What the exercise asks => Copy exactly the lines from the beginning of the data down to and including the line holding "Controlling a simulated", without any pictures.

Available data =>
begin
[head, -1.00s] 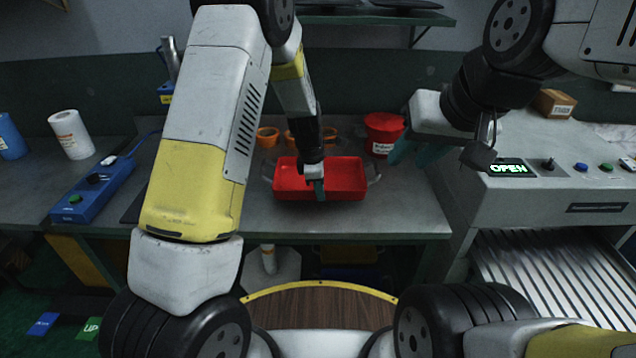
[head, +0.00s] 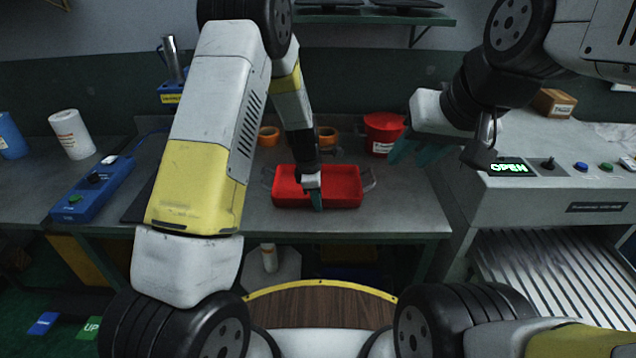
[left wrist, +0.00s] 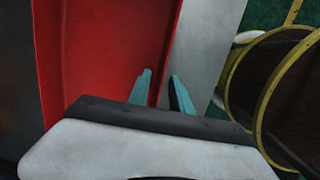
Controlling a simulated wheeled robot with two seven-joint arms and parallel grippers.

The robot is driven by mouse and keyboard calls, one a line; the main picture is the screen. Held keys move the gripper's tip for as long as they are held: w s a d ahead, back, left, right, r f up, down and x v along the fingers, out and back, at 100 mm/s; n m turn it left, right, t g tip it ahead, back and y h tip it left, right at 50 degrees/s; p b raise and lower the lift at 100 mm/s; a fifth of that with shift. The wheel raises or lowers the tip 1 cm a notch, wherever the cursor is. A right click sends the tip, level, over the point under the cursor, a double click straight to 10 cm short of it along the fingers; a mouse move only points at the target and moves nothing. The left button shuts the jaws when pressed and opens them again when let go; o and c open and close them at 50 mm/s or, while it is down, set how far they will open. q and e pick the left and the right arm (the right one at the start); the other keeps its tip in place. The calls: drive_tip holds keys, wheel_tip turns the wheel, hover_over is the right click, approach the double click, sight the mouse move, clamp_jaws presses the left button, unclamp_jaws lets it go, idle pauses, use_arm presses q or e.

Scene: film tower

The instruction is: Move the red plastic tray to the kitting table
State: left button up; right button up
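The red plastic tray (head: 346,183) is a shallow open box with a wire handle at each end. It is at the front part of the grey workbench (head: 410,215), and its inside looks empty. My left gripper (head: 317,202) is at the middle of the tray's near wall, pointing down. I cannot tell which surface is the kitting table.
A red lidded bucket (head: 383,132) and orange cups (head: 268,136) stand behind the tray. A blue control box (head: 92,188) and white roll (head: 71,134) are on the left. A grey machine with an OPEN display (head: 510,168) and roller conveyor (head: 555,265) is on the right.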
end
Output =>
[head, -1.00s] 
[head, +0.00s] 
[left wrist, +0.00s] 
Controlling a simulated wheeled robot with two seven-joint arms and parallel grippers.

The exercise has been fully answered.